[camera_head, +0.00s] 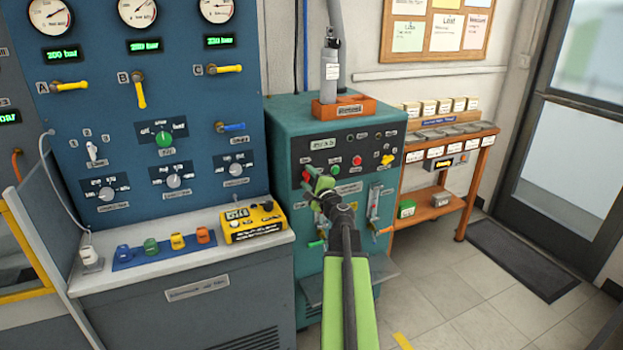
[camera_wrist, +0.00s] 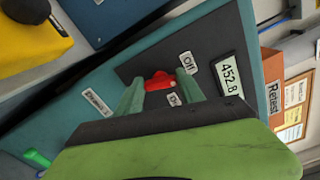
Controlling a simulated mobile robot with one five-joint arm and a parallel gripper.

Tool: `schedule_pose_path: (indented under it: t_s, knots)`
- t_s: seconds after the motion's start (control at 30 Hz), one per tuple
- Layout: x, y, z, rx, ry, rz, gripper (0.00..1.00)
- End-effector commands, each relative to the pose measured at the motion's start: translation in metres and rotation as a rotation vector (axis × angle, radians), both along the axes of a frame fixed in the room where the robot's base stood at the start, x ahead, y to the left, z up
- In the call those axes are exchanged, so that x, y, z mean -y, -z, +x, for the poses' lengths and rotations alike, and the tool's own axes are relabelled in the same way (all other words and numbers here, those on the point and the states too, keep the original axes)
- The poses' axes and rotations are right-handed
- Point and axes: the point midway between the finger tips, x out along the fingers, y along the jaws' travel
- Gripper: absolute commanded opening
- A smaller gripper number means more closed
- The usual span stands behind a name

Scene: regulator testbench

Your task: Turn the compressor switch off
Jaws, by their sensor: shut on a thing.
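The compressor switch (camera_wrist: 158,80) is a small red knob on a dark panel, seen in the wrist view. It lies between the two green fingers of my gripper (camera_wrist: 160,88), which is shut on it. An "Off" label (camera_wrist: 187,63) is just above right of the knob, and a second label, partly hidden by a finger, is below it. A label (camera_wrist: 95,102), too small to read surely, is on the left. In the head view my gripper (camera_head: 318,183) reaches the front of the teal cabinet (camera_head: 290,130) and largely hides the switch. Which way the knob points is unclear.
A display reading 452.8 (camera_wrist: 230,85) is beside the switch. A yellow box (camera_head: 250,220) sits on the grey bench to the left. An orange tray (camera_head: 343,107) with a grey cylinder (camera_head: 330,68) stands on the cabinet.

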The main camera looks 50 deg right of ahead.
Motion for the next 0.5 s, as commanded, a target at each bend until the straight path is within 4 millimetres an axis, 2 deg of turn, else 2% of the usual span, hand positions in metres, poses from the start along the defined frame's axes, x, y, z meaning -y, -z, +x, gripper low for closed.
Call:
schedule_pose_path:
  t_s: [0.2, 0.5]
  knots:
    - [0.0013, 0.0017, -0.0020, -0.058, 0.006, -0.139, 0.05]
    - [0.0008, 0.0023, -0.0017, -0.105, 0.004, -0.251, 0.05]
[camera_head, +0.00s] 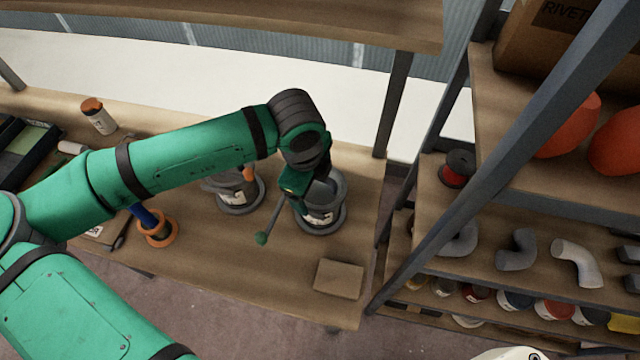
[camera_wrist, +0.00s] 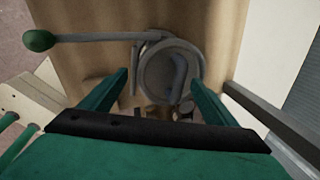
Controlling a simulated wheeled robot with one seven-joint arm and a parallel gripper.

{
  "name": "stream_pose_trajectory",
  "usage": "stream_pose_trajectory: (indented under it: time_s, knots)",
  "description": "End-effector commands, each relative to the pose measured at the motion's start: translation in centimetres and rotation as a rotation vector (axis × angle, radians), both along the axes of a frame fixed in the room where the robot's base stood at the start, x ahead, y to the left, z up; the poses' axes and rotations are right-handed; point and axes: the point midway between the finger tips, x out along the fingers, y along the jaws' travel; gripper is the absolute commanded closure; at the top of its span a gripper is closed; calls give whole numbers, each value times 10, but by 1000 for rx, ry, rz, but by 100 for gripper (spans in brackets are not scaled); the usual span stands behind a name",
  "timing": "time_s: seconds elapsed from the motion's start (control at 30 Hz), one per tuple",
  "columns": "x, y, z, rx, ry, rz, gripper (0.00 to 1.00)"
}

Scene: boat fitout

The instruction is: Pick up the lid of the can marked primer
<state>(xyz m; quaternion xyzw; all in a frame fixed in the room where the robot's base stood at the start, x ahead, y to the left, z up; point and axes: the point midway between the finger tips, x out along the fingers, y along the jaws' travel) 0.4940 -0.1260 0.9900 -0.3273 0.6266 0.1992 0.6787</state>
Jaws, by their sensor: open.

==========

### [Exercise brief]
Pull out every line from the one with "gripper (0.00 to" to the end of the listing, and output only those.

### [Exercise solution]
  "columns": "x, y, z, rx, ry, rz, gripper (0.00 to 1.00)"
}

Scene: boat fitout

The instruction is: Pick up the lid of the can marked primer
<state>(xyz m; quaternion xyzw; all in a frame fixed in the room where the robot's base stood at the start, x ahead, y to the left, z up; point and axes: the point midway between the finger tips, x out along the fingers, y along the jaws' travel) 0.4940 -0.1260 0.9900 -0.3273 0.6266 0.1992 0.6787</state>
Jaws, by their sensor: open.

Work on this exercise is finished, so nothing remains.